Il problema è che la situazione interna è arrivata a un punto critico, con le agenzie di rating che hanno declassato ulteriormente il debito tunisino, ormai in totale rischio insolvenza, e la paura è che, anche ammesso che gli aiuti del Fmi arrivino, potrebbero comunque essere insufficienti, spiega Alessia Melcangi, docente di Storia contemporanea del Nord Africa e del Medio Oriente alla Sapienza di Roma e non-resident fellow dell’Atlantic Council. “La sovranità economica di cui parla Saied è in effetti messa molto a rischio dalla spirale del debito che si è innescata”. 

Ma stante la situazione, quanto potrà reggere il consenso interno di Saied? “Nonostante il supporto ricevuto, anche attraverso una coalizione tacita e sull’onda del risentimento popolare contro una classe politica vista come corrotta, è sul terreno economico che si misura Saied. Ed è sulla sua capacità di risolvere questi problemi che può saltare il banco”, spiega Melcangi. “La gravità della crisi economica fino ad ora non ha scatenato grosse proteste di massa in quanto per il Presidente tunisino è stato facile accusare Ennahda, che quindi ha fatto da parafulmine ai molti problemi del paese.

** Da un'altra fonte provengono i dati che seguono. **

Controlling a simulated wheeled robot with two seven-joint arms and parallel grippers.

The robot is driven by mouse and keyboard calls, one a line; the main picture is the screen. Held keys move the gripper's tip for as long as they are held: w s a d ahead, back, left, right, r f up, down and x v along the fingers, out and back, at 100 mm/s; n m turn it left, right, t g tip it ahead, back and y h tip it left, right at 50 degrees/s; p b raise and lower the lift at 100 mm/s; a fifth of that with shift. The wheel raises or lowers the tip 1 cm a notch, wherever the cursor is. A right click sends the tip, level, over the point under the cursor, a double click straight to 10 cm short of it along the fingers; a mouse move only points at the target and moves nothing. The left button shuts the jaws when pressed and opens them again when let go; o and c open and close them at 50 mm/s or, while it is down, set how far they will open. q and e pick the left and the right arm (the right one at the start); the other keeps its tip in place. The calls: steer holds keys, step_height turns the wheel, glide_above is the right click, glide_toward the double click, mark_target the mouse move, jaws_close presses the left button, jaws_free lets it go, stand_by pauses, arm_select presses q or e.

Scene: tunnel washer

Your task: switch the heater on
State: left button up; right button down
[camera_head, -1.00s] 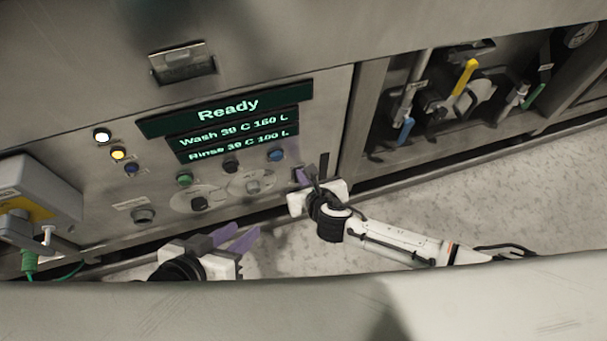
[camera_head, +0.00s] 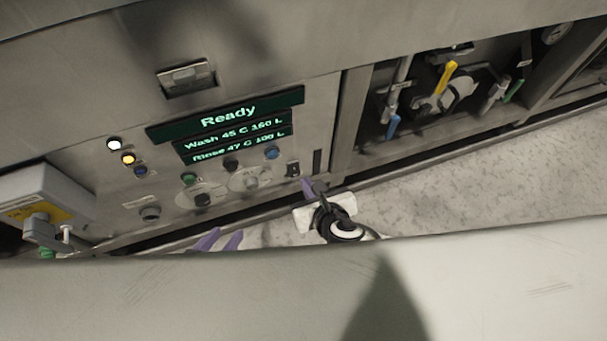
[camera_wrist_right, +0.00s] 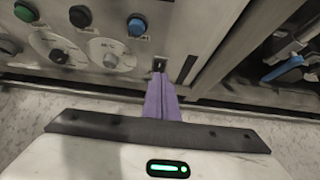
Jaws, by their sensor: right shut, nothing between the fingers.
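The control panel has a small black rocker switch (camera_head: 292,169) at its lower right, and it also shows in the right wrist view (camera_wrist_right: 159,65). Its label is too small to read, so I cannot tell for sure that it is the heater switch. My right gripper (camera_head: 308,187) is shut and empty. Its purple fingertips (camera_wrist_right: 158,78) are just below the switch; I cannot tell whether they touch it. The display (camera_head: 230,130) reads "Ready", "Wash 45 C 160 L" and what looks like "Rinse 47 C 100 L". My left gripper (camera_head: 218,240) is open and empty, partly hidden at the lower edge.
White (camera_head: 114,144) and amber (camera_head: 128,159) lamps are lit. Knobs, a green button (camera_head: 189,178) and a blue button (camera_head: 271,152) sit near the switch. A grey box (camera_head: 45,195) juts out at left. Valves with a yellow handle (camera_head: 447,77) are at right.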

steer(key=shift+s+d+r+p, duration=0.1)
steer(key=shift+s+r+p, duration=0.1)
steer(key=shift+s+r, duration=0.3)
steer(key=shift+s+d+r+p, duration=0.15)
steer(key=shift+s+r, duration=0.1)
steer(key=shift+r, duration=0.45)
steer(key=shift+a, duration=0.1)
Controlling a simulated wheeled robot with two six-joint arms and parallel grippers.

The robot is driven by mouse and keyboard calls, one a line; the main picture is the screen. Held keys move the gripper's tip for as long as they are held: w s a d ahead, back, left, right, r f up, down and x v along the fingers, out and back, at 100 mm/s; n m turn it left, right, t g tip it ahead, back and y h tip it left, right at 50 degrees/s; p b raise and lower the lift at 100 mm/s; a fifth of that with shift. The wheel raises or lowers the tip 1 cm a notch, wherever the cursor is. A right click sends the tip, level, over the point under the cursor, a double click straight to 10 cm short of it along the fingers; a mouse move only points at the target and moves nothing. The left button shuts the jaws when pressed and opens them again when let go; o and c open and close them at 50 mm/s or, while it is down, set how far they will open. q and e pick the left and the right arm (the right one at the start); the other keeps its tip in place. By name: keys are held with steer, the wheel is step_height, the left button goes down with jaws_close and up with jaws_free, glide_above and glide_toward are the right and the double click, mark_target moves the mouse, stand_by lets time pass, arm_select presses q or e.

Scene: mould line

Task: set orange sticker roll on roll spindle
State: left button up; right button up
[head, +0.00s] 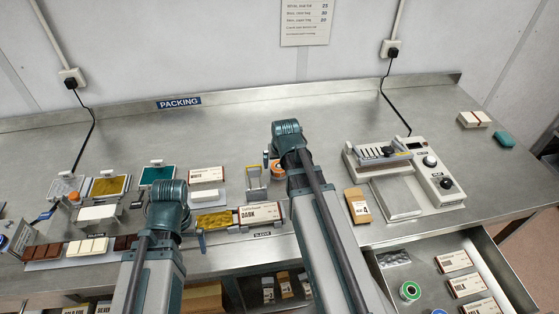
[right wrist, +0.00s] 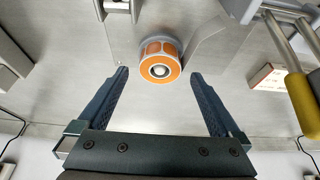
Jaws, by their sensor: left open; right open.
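The orange sticker roll (right wrist: 160,62) is in the right wrist view, its flat face towards me. A round metal end, which looks like the roll spindle (right wrist: 160,71), shows in its core, so the roll appears to sit around it. My right gripper (right wrist: 160,76) is open, a finger on each side of the roll with gaps, not touching it. In the head view the roll (head: 277,171) is partly hidden by my right wrist.
An open drawer (head: 515,283) at the front right holds a green roll (head: 410,291) and several cartons. A sealing machine (head: 400,180) stands right of my right arm. A brown packet (head: 357,205) lies beside it. Chocolate bars (head: 93,246) lie at left.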

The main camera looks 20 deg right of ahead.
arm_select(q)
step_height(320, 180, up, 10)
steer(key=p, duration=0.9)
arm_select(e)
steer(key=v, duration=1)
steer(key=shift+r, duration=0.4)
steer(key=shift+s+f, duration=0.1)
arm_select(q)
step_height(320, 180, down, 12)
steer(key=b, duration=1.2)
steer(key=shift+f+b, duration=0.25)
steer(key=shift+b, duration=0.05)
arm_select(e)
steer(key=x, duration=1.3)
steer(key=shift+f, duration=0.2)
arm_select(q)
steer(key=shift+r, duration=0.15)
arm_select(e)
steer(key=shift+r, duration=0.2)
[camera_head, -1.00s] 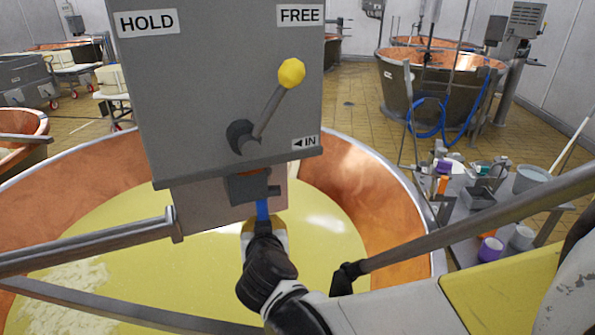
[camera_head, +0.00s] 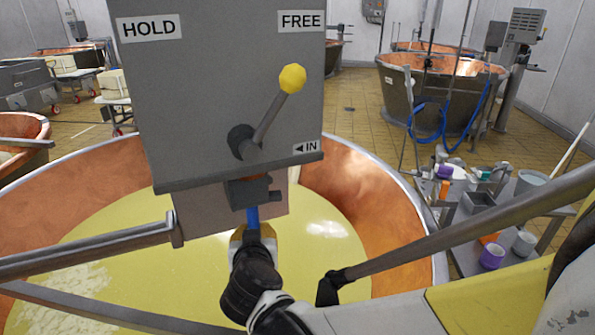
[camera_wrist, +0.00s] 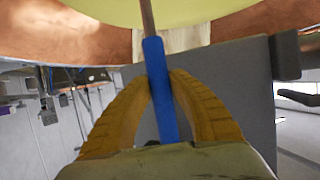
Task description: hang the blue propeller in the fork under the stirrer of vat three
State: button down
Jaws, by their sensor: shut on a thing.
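The blue propeller shows as a narrow blue strip (camera_head: 252,216) in the head view and as a long blue bar (camera_wrist: 159,85) in the wrist view. A thin brownish rod runs on from its far end there. My gripper (camera_head: 253,233) is shut on the blue bar, its ribbed yellow fingers (camera_wrist: 163,78) on either side. The bar's upper end in the head view meets or overlaps the dark fork block (camera_head: 248,191) under the grey stirrer housing (camera_head: 210,95); I cannot tell whether it is inside. The yellow-knobbed lever (camera_head: 266,122) leans up toward FREE. No vat number is visible.
The copper vat (camera_head: 370,200) below holds yellowish liquid (camera_head: 330,255). Grey bars cross it at left, and another bar (camera_head: 450,235) crosses at right. A cluttered side table (camera_head: 518,190) stands at right. Other vats (camera_head: 440,95) are farther back.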

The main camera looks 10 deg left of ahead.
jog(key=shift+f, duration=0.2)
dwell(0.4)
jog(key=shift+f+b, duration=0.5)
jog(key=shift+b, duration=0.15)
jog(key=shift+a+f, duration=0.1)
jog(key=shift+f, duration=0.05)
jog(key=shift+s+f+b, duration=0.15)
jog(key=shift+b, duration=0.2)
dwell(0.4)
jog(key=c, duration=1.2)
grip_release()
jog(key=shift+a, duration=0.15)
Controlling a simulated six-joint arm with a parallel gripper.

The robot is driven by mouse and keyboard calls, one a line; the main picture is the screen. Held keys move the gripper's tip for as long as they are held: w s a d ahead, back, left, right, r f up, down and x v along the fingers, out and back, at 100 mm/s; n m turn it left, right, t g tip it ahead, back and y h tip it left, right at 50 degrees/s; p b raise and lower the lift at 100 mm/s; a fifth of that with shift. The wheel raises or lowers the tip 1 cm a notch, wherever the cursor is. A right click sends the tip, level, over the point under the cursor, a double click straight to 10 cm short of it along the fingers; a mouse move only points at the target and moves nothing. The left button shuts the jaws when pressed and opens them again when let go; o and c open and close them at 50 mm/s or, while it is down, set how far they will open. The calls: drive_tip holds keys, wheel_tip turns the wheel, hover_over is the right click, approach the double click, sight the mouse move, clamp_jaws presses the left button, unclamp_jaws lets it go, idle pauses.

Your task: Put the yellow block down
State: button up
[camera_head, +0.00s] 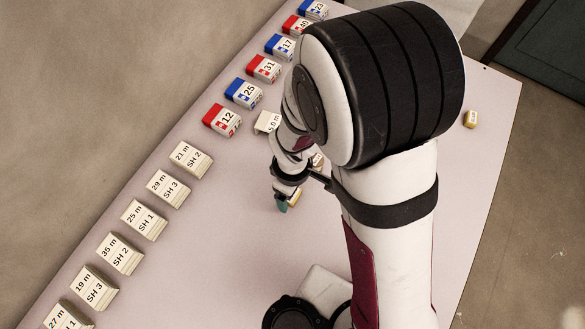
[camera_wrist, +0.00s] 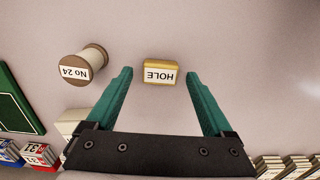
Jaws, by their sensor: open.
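A yellow block (camera_wrist: 161,73) with a white face reading "HOLE" rests on the table in the wrist view. It lies between and slightly beyond my gripper's fingertips (camera_wrist: 160,76), with a gap to each. My gripper is open and empty. In the head view my gripper (camera_head: 284,201) is low over the table, and part of a yellow block (camera_head: 295,198) shows beside its fingertips; my arm hides much of that area. Another small yellow block (camera_head: 470,119) sits near the table's right edge.
Red and blue blocks (camera_head: 243,93) and cream labelled blocks (camera_head: 145,220) line the table's left side. A dark green panel (camera_wrist: 18,103) shows at left. Table beyond the yellow block is clear.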

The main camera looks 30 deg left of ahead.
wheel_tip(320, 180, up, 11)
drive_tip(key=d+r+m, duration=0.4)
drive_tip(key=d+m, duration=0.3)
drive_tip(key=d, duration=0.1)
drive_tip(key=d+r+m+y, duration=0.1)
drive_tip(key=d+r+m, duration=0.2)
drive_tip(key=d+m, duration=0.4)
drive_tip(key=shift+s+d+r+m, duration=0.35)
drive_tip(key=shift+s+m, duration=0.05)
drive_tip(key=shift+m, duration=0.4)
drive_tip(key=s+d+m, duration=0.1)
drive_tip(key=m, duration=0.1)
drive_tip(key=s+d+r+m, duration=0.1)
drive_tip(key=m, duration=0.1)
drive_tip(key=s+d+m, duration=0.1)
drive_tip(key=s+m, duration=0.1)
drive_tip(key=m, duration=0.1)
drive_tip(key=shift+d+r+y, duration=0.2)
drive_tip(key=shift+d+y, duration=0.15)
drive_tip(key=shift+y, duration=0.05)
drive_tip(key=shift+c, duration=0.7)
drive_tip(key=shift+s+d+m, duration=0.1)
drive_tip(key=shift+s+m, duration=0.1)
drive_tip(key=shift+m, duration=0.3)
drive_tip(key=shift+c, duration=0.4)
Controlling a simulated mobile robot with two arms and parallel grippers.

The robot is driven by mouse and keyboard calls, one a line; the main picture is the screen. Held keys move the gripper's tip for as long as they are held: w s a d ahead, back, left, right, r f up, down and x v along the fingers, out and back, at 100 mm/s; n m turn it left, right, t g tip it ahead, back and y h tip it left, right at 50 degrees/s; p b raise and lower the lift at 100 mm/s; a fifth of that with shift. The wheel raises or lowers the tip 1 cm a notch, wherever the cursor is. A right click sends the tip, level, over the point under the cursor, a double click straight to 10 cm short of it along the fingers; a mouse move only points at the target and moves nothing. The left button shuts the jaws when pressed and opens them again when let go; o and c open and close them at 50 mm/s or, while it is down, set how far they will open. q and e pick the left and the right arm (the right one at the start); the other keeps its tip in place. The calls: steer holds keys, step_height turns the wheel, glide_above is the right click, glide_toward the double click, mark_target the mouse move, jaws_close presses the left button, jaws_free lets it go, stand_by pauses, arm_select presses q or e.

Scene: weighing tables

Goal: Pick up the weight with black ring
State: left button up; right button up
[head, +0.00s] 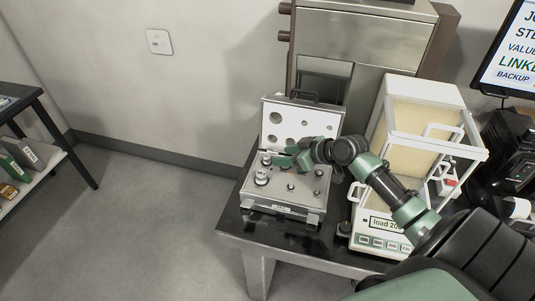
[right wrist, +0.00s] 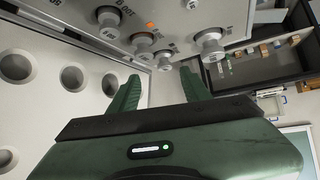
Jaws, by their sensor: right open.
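An open metal weight case (head: 285,208) stands on the dark table with several silver knobbed weights in its base. A larger weight (head: 261,178) sits at the left of the case and a small one (head: 291,187) near its middle. In the right wrist view, weights (right wrist: 209,45) and (right wrist: 143,45) stand in the case beyond the fingers. I cannot tell for sure which weight bears a black ring. My right gripper (head: 292,157) is over the back part of the case, by the lid. Its green fingers (right wrist: 160,88) are apart with nothing between them. My left gripper is out of view.
The raised case lid (head: 300,122) with round recesses stands close behind the gripper. A balance with a clear-sided draft shield (head: 428,92) is right of the case. A monitor (head: 510,50) is at the far right. A shelf (head: 45,150) stands at the left, with open floor between.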

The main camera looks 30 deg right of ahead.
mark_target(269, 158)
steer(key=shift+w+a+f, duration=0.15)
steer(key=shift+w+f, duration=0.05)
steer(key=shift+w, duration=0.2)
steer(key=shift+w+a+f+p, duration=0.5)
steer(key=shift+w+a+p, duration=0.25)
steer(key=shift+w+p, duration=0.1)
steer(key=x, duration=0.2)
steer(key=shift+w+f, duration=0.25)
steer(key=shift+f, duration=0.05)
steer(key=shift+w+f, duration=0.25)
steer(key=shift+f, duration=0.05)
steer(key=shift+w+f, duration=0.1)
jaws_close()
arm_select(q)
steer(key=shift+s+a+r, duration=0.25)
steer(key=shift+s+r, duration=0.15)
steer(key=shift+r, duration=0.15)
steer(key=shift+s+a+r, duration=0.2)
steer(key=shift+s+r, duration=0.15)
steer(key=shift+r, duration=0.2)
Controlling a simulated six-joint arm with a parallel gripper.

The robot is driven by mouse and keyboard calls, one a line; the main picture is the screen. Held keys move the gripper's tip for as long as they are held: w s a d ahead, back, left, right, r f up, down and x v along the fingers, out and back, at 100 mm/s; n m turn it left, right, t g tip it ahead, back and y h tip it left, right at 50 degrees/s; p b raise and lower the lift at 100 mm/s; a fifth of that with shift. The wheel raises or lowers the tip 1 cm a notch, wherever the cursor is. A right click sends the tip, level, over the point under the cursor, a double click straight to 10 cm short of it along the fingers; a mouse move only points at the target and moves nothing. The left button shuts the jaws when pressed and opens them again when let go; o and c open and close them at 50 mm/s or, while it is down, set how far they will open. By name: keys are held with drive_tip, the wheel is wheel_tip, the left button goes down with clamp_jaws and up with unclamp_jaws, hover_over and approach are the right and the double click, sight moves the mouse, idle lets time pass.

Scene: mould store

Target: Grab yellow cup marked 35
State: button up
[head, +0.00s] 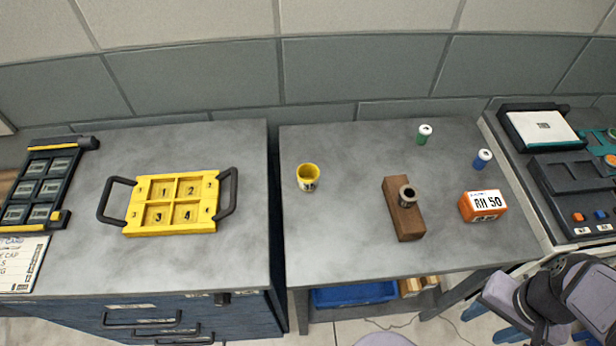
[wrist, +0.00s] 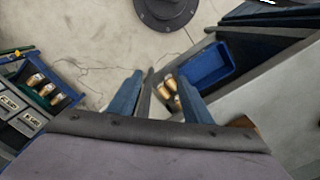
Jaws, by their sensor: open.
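The yellow cup (head: 307,175) stands upright on the grey right-hand table in the head view, left of the brown block. My gripper (head: 486,324) is low at the bottom right of the head view, in front of the table and far from the cup. In the wrist view my gripper (wrist: 160,98) shows two blue fingers spread apart with nothing between them. The cup is not in the wrist view.
A brown block (head: 403,222) with a round metal piece, an orange RH 50 box (head: 484,206), a green can (head: 424,136) and a blue can (head: 482,160) share the table. A blue bin (head: 353,294) sits below. A yellow tray (head: 170,202) lies on the left cabinet.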

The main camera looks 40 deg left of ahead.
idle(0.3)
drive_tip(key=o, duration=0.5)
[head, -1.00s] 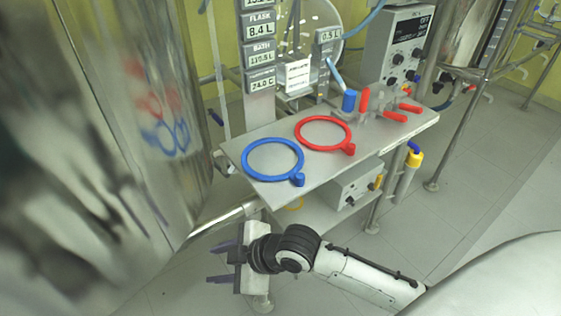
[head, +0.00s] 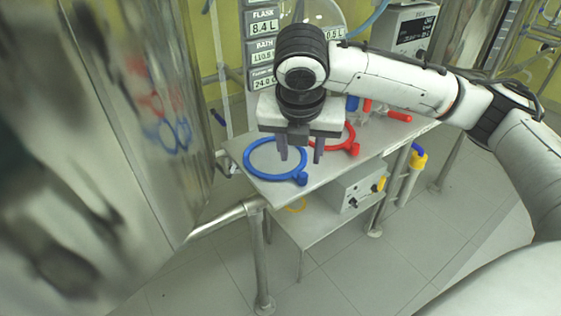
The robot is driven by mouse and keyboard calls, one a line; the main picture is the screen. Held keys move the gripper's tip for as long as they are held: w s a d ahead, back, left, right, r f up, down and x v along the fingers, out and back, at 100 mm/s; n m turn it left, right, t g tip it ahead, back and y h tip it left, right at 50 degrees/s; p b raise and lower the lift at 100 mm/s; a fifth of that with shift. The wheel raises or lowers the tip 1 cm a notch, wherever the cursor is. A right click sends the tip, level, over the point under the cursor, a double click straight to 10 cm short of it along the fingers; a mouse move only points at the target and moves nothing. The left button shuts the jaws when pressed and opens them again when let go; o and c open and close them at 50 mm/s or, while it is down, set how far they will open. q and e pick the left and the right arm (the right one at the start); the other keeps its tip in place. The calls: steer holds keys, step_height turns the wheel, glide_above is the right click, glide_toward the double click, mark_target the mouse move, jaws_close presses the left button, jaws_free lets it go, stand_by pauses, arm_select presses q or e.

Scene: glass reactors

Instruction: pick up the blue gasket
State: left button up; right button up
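The blue gasket (head: 249,167) is a flat ring with a small knob (head: 301,179), lying on the metal shelf (head: 335,167) near its left end. My right gripper (head: 300,152) points down above the right part of the ring. Its two dark fingers are apart, with nothing seen between them. I cannot tell how high the fingertips are above the ring. My left gripper is not in view.
A red gasket (head: 352,147) lies just right of the blue one, partly hidden by my gripper. Red-handled parts (head: 398,116) stand farther right. A polished steel vessel (head: 110,150) fills the left side. A grey box (head: 352,188) sits on a lower shelf.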

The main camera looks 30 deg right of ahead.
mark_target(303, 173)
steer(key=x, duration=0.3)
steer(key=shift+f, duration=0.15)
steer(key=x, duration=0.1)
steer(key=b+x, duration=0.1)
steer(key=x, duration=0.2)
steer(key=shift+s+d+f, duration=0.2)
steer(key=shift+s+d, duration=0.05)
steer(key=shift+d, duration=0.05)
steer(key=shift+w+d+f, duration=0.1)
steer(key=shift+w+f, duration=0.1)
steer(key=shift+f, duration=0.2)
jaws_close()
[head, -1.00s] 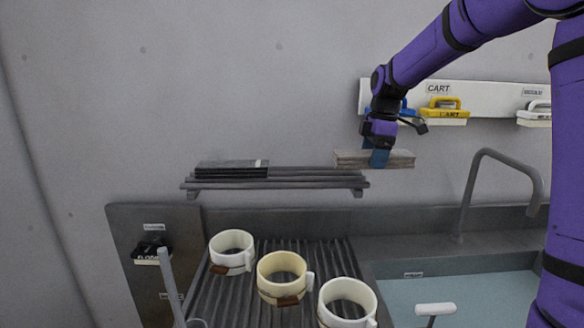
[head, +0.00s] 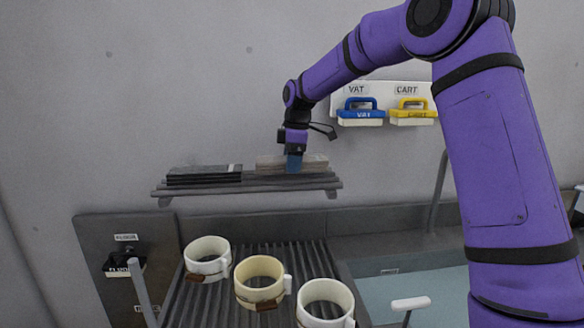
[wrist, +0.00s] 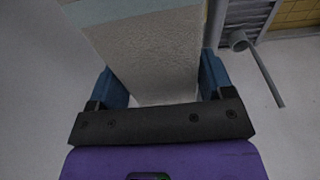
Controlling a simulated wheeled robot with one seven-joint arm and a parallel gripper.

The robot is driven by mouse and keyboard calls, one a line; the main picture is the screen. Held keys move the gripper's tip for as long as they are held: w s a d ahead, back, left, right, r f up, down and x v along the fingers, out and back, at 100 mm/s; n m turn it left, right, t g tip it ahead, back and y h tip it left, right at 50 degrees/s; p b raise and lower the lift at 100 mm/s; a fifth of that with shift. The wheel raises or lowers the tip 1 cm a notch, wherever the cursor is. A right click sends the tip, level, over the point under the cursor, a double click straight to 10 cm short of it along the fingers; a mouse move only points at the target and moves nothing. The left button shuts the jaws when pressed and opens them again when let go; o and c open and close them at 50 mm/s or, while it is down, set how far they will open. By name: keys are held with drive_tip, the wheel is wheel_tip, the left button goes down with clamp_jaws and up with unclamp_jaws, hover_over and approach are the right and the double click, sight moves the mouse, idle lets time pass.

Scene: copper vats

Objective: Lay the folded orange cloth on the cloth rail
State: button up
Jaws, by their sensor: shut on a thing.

Ma la situazione potrebbe diventare rapidamente insostenibile”.

Saied sta combattendo contro le istituzioni finanziarie occidentali usando, come detto, una forma di narrazione simile a quella di altri Paesi che intendono cercare alternative attraverso sponde come i Brics e altre sfere di influenza — il rapporto bilaterale con la Cina per esempio — ma il problema è che nei fatti, la Cina per prima, collega le proprie eventuali attività allo sblocco degli aiuti del Fmi che soli potrebbero innescare un ciclo virtuoso di ripresa economica, cosa che permetterebbe a Pechino di investire con profitto. “Saied ha realmente poche opzioni, con Pechino che ha fatto finora investimenti minori e simbolici, e con gli Usa che hanno ridotto il budget sulla cooperazione militare perché sono scontenti del suo atteggiamento. E questo può alterare il precario equilibrio su cui si basa la coalizione di poteri che lo sostiene, nonché erodere il consenso dei cittadini se si creano ulteriori situazioni di insicurezza”, conclude Melcangi.